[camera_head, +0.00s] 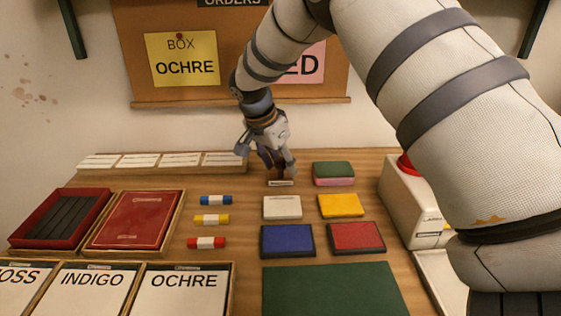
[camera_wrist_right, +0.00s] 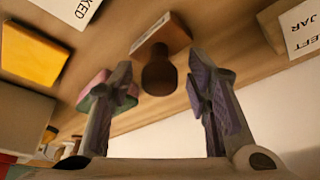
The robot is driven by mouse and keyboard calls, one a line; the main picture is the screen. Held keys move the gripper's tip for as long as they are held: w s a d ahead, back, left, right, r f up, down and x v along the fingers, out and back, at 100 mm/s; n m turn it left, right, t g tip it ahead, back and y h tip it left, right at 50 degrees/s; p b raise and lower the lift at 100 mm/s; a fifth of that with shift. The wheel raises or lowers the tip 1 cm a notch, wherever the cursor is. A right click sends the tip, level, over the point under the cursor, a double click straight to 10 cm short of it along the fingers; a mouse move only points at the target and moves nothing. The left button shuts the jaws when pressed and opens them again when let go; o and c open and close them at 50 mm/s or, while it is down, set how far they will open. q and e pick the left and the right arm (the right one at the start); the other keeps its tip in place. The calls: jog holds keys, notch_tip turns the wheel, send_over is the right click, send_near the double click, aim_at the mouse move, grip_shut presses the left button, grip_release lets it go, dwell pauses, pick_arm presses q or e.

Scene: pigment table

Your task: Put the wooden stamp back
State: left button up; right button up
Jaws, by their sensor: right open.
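The wooden stamp stands upright on the table, its dark round handle (camera_wrist_right: 158,75) and brown block base (camera_wrist_right: 165,38) showing in the right wrist view. In the head view only its low base with a pale label (camera_head: 281,183) shows clearly, under my right gripper, which hides most of the handle. My right gripper (camera_head: 272,163) is open and points down over the stamp. In the wrist view its two fingers (camera_wrist_right: 160,88) are spread wide, with the handle between and just ahead of them, touching neither. My left gripper is not in view.
A green-and-pink block (camera_head: 334,173) stands close right of the stamp. A white block (camera_head: 282,207), yellow block (camera_head: 341,205), blue pad (camera_head: 287,240) and red pad (camera_head: 356,237) lie in front. A card rack (camera_head: 165,168) is at back left; a white box (camera_head: 412,205) is right.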

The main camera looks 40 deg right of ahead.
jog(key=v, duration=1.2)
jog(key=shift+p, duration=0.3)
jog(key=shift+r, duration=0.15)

########################################

= Task prompt =
From the data above, pick out each line containing "button" and copy it.

= Written answer =
The robot is driven by mouse and keyboard calls, one a line; the main picture is the screen. Held keys move the gripper's tip for as long as they are held: w s a d ahead, back, left, right, r f up, down and x v along the fingers, out and back, at 100 mm/s; n m turn it left, right, t g tip it ahead, back and y h tip it left, right at 50 degrees/s; p b raise and lower the lift at 100 mm/s; a fifth of that with shift. The wheel raises or lowers the tip 1 cm a notch, wherever the cursor is. A right click sends the tip, level, over the point under the cursor, a double click straight to 10 cm short of it along the fingers; a mouse move only points at the target and moves nothing. The left button shuts the jaws when pressed and opens them again when let go; o and c open and close them at 50 mm/s or, while it is down, set how far they will open. q and e pick the left and the right arm (the right one at the start); the other keeps its tip in place. The calls: jog holds keys, notch_tip turns the wheel, send_over is the right click, send_near the double click, aim_at the mouse move, grip_shut presses the left button, grip_release lets it go, dwell pauses, pick_arm presses q or e.
State: left button up; right button up

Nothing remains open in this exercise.